Saturday 27 February 2016

Clouds

Clouds are fascinating things, which we pay no attention to, even when we fly in airplanes, and can observe them first hand. They play an absolutely vital role in our daily lives, but we tend to pay so little attention to them, in science studies. Poets, though, love them and cannot resist writing about them or using them as metaphors.

Cloud over Texas - from SFO to ATL

Cloud over the Arctic - Dubai to LAX

The Institute of Mathematical Sciences, Madras organized a set of lectures at the Music Academy on February 14, 2016. There was an excellent turnout. The first lecture was about Clouds, by Dr Rama Govindarajan. Her actual title was "A Future in the Clouds." She is the first woman to get the Government of India's S. S. Bhatnagar award, the highest award for science! The following is my summary of her lecture.

--- Begin summary ---

Let us understand the value of green house gases Carbon dioxide, Methane and water vapor. Life on earth is possible ONLY because of green house gases. Oxygen and nitrogen, which together constitute nearly 99% of the atmosphere, do nothing for warming the planet or keeping it at optimal temperature for life. Without an atmosphere, the surface temperature of the earth would be -18 degrees Celsius. It would be as barren of life as the other planets in the solar system.

Sunlight and ultraviolet light from the sun are shortwave radiation coming into the atmosphere. When reflected, it becomes long wave outgoing radiation (heat, infrared). 

India gets high concentration of rain during four monsoon months - 85cm annual average. In contrast, Paris, France, for example, gets 6cm every month and this barely changes across 12 months. There is an On and Off pattern to the clouds moving over the Indian subcontinent. The monsoon, a special feature of Indian geography, has rain clouds going north bearing water. Kalidasa's epic poem Meghadootham and Sangam Literature in Tamil discuss this northern traversal of clouds. Tamilnadu is an outlier from most of India, because here the monsoon is mostly in October and November. The onset of the monsoon in India is preceded by scorching heat and parched earth, and the rains are greeted with great celebration.

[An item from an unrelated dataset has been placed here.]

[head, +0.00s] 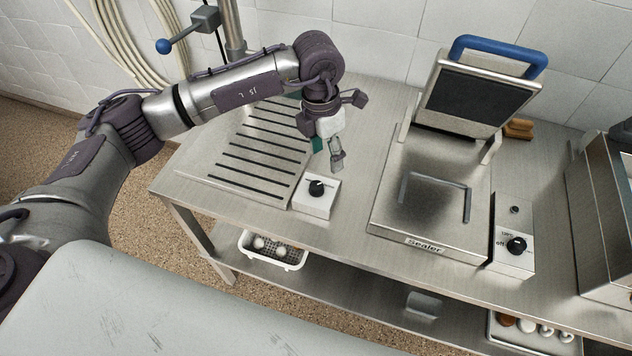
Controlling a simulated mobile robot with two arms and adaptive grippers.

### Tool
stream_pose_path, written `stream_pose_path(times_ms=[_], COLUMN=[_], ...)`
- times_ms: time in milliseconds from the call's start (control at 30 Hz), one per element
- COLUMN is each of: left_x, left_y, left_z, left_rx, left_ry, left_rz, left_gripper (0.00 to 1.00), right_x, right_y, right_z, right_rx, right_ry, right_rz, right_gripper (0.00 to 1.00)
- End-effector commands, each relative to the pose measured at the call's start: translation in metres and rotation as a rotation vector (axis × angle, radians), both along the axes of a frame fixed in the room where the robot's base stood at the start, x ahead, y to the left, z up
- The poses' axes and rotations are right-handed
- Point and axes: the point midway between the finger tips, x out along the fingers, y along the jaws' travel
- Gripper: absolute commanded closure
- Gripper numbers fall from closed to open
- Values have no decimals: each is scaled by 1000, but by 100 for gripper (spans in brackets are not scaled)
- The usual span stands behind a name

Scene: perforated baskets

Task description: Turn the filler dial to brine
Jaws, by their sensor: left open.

Most clouds are white, highly reflective. Fifty to seventy percent of Earth is covered by clouds.  Low clouds and high clouds act very differently in terms of allowing reflecting or radiating heat. Low thick clouds act as a reflector, they keep the surface under them cool. High thin clouds are transparet, and act like a blanket they preserve the heat that they let in.

Weather is very chaotic (mathematically speaking) . Extreme events of weather are not as statistically rare as they would be on normal distributions. Industrial greenhouse gases have pushed weather towards more extreme events at higher temperature.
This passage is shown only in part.